А этой шалунье было уже 62 года.
Москва была всегда обильна девицами. Проживали в Москве также три или четыре сестрицы. Дом их был на улице – нет, не скажу, на какой улице. Всякий день каждая из них сидела у особенного окна и смотрела на проезжающих и на проходящих, может быть, выглядывая суженого. Какой-то злой шутник – может быть, Копьев – сказал о них: на каждом окошке по лепешке. Так и помню, что в детстве моем слыхал я о княжнах-Лепешках. Другого имени им и не было.
Москва всегда славилась прозвищами и кличками своими. Впрочем, кажется, этот обычай встречался и в древней Руси. В новейшее время он обыкновенно выражается насмешкою, что также совершенно в русском духе.
Помню в Москве одного Раевского, лет уже довольно пожилых, которого не звали иначе как Зефир Раевский, потому что он вечно порхал из дома в дом. Порхал он и в разговоре своем, ни на чем серьезно не останавливаясь.
Одного Василия Петровича звали Василисой Петровной.
Был король Неапольский – генерал Бороздин, который ходил с войском в Неаполь и имел там много успехов по женской части.
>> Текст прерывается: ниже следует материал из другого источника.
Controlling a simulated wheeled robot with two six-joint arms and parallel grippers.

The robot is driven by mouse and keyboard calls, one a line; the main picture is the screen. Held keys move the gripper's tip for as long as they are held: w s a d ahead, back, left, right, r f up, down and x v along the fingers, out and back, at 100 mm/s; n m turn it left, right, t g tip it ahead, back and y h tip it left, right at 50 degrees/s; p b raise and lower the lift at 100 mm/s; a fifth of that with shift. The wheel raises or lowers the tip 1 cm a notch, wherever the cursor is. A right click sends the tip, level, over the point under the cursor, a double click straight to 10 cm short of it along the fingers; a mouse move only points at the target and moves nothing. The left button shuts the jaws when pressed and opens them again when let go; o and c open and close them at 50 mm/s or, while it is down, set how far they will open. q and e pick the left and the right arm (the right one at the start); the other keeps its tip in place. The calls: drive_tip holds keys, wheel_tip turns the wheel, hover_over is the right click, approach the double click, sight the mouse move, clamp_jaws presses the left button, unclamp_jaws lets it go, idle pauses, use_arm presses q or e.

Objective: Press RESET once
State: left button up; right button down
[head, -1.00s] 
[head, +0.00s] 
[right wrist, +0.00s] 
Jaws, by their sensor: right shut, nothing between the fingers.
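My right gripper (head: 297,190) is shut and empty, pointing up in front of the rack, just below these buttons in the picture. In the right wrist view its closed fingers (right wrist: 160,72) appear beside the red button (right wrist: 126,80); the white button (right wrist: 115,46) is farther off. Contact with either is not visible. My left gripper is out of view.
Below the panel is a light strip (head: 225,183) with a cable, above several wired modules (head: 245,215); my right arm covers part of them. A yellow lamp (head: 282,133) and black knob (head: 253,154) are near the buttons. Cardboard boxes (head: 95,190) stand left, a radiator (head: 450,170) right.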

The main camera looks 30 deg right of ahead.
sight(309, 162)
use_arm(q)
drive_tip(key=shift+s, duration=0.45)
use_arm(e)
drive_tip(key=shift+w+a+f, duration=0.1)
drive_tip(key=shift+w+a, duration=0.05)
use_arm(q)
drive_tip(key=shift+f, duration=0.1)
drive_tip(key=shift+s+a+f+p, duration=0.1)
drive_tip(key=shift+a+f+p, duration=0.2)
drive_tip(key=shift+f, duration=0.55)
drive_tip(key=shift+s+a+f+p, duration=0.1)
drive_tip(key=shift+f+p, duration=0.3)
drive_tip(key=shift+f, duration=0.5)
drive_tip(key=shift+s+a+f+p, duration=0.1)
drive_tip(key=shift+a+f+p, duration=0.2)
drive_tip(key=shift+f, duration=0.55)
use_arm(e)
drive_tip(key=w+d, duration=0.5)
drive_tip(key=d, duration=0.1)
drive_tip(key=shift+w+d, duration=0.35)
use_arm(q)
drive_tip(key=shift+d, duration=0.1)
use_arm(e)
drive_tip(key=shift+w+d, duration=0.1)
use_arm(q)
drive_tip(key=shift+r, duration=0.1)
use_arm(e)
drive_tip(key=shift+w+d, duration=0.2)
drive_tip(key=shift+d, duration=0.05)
Он был очень строен и красив.
Одного из временщиков царствования императрицы Екатерины, Ив. Ник. Корсакова, прозвали Польским королем, потому что он всегда носил по жилету ленту Белого Орла.
Был князь Долгоруков, балкон, так прозванный по сложению губ его. Был князь Долгоруков – каламбур, потому что он каламбурами так и сыпал. Был князь Долгоруков l’enfant prodigue (блудный сын), который в течение немногих лет спустил богатое наследство, полученное от отца. Дочь его была прозвана:
Киргиз-кайсацкая царевна,
Владычица златой орды,
потому что в лице ее, оживленном и возбудительном, было что-то восточное и имела она много поклонников.
Была красавица, княгиня Масальская (дом на Мясницкой), la belle sauvage (прекрасная дикарка) – потому что никуда не показывалась. Муж ее – князь-мощи, потому что был очень худощав.
Всех кличек и прилагательных не припомнишь.
В Москве и дома носили клички. На Покровке дом князя Трубецкого по странной архитектуре своей слыл дом-комод. А по дому и семейство князя называли: Трубецкие-комод. Дом, кажется, не сгорел в пожаре 1812 года и в официальном донесении о пожаре упоминался как дом-комод.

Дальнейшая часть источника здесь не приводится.